It’s a slow week for the Fed as they gear up for next week’s FOMC meeting and subsequent announcement. In the days ahead, there will be much commentary about whether or not the Fed is going to raise rates.
For example Tim Duy, who is always happy to support the Fed’s inflationary excesses, is worried about the strength of the economy in the case of “excessive monetary action.” What he means by this phrase is not the quadrupling of the Fed’s balance sheet since 2008, but rather a small tick upwards in the Federal Funds target rate. He doesn’t want the Fed to continue “tightening” and refers to this as excessive action.
This framework of the Fed’s letting interest rates rise (by not expanding the money supply by as much as previous) as being excessive action implies that it is somehow less excessive (more “normal”) for the Fed to keep interest rates low. This is the exact opposite of the reality of monetary policy in light of monetary theory. In a world without monetary interventionism in which a central bank can simply buy assets (with money created out of thin air) and suppress interest rates, the money supply would tend to remain relatively stable. Interest rates would rise and fall in accordance with the time preferences of lenders and borrowers on the market.
It is the central bank’s intervention (”monetary action”) that causes interest rates to be forced artificially low. If the Fed let go and stopped “acting,” if they let the money supply correct to its natural levels, if they let the malinvestments liquidate, interest rates would likely spike. It is not “excessive monetary action” that characterizes rising interest rates in a recessionary scenario but rather it is the suppression of those interest rates that is the example monetary action.

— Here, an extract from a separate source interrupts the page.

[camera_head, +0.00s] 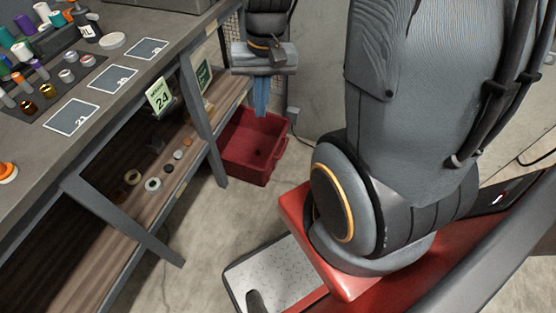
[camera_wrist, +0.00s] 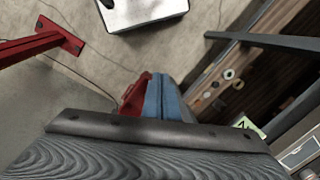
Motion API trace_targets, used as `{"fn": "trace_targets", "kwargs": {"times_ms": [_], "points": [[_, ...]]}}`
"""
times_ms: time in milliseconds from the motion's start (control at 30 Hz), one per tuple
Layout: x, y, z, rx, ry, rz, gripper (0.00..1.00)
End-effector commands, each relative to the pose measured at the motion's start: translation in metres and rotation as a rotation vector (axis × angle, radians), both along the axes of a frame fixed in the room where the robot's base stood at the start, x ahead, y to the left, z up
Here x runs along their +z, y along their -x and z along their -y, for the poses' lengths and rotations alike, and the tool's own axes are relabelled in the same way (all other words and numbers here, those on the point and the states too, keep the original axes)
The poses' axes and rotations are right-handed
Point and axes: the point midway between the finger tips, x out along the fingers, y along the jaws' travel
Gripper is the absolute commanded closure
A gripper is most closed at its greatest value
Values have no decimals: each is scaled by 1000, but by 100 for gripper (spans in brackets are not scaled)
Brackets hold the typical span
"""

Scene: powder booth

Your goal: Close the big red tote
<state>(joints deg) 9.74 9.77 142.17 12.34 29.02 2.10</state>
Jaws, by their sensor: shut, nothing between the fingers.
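The big red tote (camera_head: 246,170) stands on the floor past the end of the bench, and I see into its open inside. I cannot make out a separate lid. My gripper (camera_head: 261,111) has its blue fingers together with nothing between them. It points down over the tote's far side in the head view; I cannot tell whether the tips touch it. In the wrist view the blue fingers (camera_wrist: 163,92) hide most of the tote, and only a red strip (camera_wrist: 133,96) shows beside them.
A workbench (camera_head: 112,108) with bottles, spools and numbered cards runs along the left. A wall (camera_head: 318,70) stands behind the tote. Concrete floor (camera_head: 225,225) in front is clear.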

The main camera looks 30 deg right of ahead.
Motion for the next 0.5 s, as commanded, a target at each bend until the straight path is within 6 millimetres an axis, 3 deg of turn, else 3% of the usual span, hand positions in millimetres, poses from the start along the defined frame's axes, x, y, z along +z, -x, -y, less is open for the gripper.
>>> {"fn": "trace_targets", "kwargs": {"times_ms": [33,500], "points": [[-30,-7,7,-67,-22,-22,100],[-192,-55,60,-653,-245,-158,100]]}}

The Fed letting go of the economy’s reigns, the opposite of monetary action, is recessionary because it was the Fed’s monetary interventionism which created an artificial economic boom in the first place. Of course, this is not a case against the Fed letting go, for the recession is badly needed so that prices and the capital structure can properly adjust.
The Fed keeps interest rates low by continuing to intervene in the market. That is where the true excessive monetary action lies, and this is the source of our true economic woes.